WRITTEN TASK
Look through the data below and output, unchanged, every line from the one holding "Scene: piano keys" through the one holding "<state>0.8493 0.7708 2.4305", inclusive. Skip the pictures.
╭──
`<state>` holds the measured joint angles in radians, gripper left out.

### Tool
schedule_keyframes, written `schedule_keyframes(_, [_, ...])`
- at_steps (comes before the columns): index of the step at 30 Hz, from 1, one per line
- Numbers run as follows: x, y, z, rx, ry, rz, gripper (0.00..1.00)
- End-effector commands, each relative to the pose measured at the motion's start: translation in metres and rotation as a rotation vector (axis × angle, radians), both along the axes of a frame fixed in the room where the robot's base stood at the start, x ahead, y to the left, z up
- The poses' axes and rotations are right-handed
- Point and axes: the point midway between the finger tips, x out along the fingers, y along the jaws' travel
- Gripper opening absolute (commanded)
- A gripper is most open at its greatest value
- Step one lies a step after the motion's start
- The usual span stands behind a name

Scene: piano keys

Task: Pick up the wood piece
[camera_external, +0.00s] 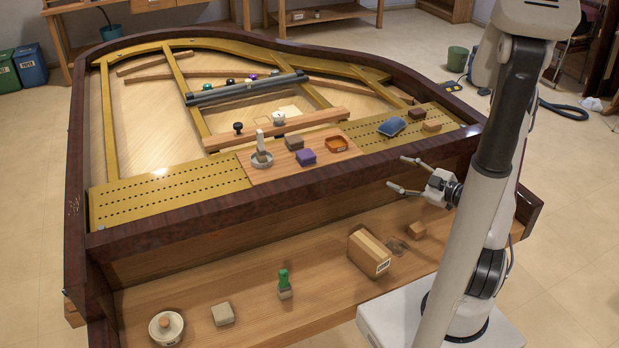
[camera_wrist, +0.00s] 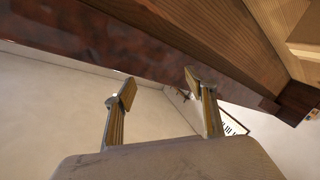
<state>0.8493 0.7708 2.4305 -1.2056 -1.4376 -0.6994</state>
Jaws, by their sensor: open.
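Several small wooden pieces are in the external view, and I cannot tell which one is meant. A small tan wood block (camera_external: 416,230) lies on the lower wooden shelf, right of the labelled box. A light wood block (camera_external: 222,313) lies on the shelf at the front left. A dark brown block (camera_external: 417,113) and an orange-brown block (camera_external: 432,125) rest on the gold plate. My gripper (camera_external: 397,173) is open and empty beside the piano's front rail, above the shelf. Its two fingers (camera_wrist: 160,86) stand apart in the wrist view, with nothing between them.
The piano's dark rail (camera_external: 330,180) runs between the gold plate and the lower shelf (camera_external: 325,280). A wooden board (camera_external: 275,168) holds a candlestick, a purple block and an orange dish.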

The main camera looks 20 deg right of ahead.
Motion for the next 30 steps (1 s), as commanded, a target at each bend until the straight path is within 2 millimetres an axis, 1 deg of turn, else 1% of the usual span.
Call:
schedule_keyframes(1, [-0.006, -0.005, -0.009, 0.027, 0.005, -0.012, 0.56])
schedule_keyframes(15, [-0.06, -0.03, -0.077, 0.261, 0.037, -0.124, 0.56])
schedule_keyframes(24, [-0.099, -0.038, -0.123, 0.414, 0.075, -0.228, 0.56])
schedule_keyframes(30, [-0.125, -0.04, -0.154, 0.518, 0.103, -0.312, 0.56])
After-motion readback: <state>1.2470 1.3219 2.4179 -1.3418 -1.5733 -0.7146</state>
╰──
╭──
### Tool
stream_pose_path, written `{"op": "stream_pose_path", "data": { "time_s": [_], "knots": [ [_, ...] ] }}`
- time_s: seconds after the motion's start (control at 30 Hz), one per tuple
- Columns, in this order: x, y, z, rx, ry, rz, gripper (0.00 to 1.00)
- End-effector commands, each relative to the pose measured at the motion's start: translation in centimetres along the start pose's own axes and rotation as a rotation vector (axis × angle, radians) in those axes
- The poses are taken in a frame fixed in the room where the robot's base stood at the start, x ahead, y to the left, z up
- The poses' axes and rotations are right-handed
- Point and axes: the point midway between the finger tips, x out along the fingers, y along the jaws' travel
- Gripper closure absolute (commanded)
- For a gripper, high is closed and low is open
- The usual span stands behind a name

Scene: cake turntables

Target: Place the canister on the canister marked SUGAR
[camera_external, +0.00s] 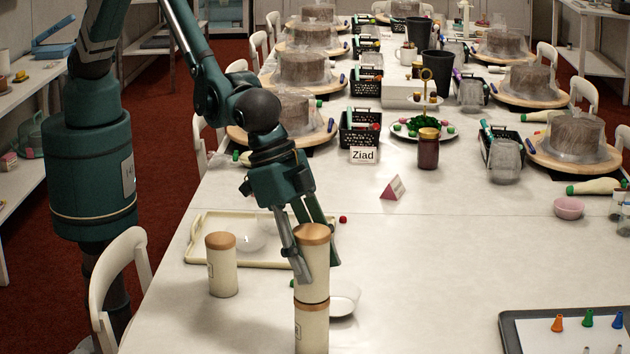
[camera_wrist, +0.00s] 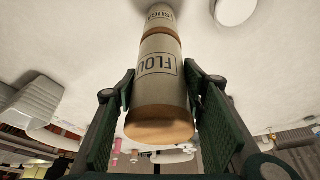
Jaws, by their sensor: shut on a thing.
╰──
╭──
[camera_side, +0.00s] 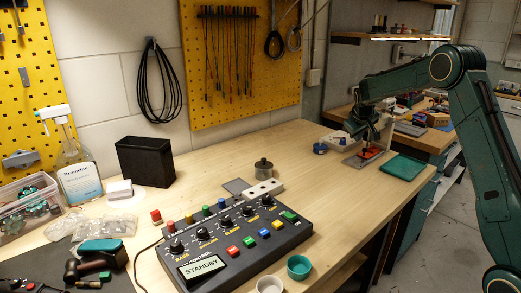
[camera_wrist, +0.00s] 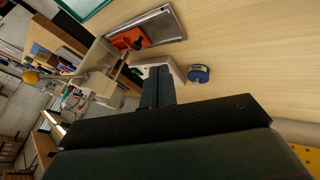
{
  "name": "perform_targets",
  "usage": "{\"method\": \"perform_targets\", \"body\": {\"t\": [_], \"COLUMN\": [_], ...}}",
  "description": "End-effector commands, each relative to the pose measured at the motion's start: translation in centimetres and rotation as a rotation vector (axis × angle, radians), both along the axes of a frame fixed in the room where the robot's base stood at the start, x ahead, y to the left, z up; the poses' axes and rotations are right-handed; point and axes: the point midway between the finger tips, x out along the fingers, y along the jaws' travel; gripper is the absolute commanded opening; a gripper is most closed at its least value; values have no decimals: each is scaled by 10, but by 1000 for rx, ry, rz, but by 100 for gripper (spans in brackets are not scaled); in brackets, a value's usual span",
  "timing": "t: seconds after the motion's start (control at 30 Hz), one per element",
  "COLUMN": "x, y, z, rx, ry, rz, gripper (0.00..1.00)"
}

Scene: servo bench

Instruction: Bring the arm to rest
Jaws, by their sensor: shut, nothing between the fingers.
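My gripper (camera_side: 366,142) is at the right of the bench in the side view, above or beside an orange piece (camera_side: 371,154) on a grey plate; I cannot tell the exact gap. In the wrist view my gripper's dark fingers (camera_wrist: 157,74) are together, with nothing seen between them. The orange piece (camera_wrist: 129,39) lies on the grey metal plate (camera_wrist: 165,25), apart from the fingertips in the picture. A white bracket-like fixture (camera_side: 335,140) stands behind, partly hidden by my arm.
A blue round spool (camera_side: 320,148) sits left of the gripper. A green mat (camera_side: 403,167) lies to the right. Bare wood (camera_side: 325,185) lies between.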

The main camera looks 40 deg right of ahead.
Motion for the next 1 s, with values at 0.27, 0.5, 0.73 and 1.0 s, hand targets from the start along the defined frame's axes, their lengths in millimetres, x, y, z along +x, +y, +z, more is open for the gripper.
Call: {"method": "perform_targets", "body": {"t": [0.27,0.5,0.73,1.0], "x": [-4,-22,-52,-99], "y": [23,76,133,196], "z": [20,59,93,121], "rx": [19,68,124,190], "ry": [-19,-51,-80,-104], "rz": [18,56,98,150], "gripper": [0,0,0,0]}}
╰──
COMPLETE OUTPUT
Scene: piano keys

Task: Pick up the wood piece
[camera_external, +0.00s] 
[camera_wrist, +0.00s] 
<state>0.8493 0.7708 2.4305 -1.2056 -1.4376 -0.6994</state>

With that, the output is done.